The bubble soon burst: Nadal got on the board, broke, and broke again. The Alcaraz first serve was missing far too often, and Nadal stepped right in to take the second, making first-strike winners, 4-2. Yet the youngster did turn the tables, breaking in the seventh game and, despite his first serve still missing too much, managed to survive four break point to level at 4-4.

But he could not resist when serving to save the set. He saved four set points but not the fifth, with errors flying at the wrong time and his first serve still at around 50 percent. Nadal took the set, 6-4 after more than 70 minutes.

The wind was up, conditions growing more tricky, but it did not affect Nadal’s opening serve: a love hold to open the second set. From there, though, the wind was a problem: two exchanges of breaks, and desperately slow between points.

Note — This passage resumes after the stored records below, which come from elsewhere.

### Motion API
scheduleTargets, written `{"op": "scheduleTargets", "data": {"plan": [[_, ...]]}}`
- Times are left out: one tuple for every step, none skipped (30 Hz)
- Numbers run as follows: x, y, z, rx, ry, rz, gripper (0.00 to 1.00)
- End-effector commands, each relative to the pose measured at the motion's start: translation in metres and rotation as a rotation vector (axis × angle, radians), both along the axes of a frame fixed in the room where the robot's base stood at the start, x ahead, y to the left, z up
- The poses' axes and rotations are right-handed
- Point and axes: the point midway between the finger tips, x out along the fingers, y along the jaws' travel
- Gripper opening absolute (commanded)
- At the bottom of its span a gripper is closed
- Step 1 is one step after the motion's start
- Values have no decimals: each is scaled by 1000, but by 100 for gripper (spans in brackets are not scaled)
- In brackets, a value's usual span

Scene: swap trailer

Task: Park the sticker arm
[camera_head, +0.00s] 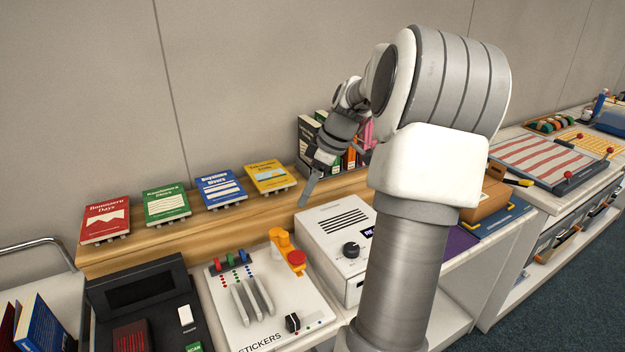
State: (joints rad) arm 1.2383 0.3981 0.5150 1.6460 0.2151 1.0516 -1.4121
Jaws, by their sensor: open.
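The white STICKERS unit (225,312) stands on the counter at the lower middle. A yellow-orange arm (281,240) with a red knob at its near end lies at the unit's back right corner; this looks like the sticker arm. The unit also has red, green and blue sliders, pale grey prongs and a black knob (292,322). My gripper (306,194) is open and points down, above and behind the yellow-orange arm and apart from it. Only one finger shows clearly, and nothing is seen between the jaws.
A white box with a dial and display (325,222) stands right of the unit. A black scanner (150,300) stands left. Several books lean on the wooden shelf (160,240) behind; more stand behind my gripper. My arm hides part of the counter.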

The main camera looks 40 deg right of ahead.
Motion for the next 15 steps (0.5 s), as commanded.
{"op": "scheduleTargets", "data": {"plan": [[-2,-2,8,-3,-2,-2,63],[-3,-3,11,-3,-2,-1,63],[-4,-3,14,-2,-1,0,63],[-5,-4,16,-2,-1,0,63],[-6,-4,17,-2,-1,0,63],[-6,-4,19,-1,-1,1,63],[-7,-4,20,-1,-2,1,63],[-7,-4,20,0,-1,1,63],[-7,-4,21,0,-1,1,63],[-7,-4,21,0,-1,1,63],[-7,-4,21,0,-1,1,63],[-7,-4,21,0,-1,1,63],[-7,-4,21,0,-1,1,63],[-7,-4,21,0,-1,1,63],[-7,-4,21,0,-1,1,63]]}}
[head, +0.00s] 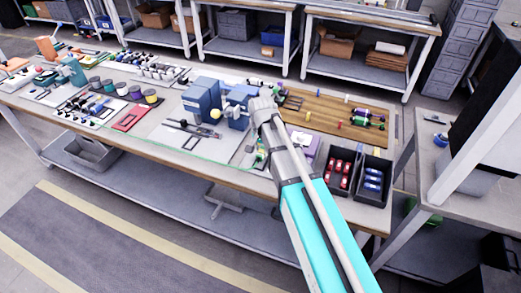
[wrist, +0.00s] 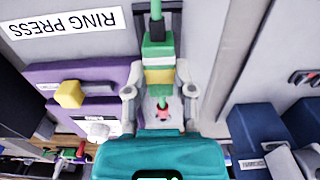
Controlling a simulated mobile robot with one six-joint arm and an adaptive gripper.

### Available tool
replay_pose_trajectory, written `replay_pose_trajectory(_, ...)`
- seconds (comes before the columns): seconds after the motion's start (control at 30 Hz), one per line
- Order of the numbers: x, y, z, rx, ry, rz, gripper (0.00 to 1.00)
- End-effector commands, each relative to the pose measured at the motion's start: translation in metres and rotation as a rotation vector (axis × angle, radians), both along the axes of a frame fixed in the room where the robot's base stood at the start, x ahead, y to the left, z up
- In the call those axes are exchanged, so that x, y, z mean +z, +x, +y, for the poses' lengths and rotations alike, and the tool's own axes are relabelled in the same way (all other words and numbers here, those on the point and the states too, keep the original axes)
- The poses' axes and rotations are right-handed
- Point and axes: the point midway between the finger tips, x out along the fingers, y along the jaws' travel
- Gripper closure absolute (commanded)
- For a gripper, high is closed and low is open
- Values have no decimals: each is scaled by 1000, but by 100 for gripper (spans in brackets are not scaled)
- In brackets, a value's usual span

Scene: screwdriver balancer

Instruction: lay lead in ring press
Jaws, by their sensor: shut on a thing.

It took a 20-minute game to break through the deadlock, a winning lob to convert a seventh break point and take the lead. Alcaraz would serve for the set—if he could control things in the wind. He did, holding for 6-4, after another marathon set.

With the wind relenting just a little in the decider, the teenager’s service games settled too, with just one point dropped in his first three. In contrast, this time, it was Nadal struggling the greater, and he fought off repeated break points in the fifth game, then deuce in the seventh.

With the 4-3 advantage, Nadal called for the trainer for a shoulder/pectoral problem, and that seemed to re-set the balance between the two men. Nadal went after the Alcaraz serve, and broke with a signature forehand down the line and volley finish, 5-3.

The teenager had saved 15 of the 20 break points he faced through two sets, but had failed to save the only one he faced in the decider. Nadal grabbed his advantage with both hands, a love hold for the set, 6-3, and his 20th straight match-win of the season.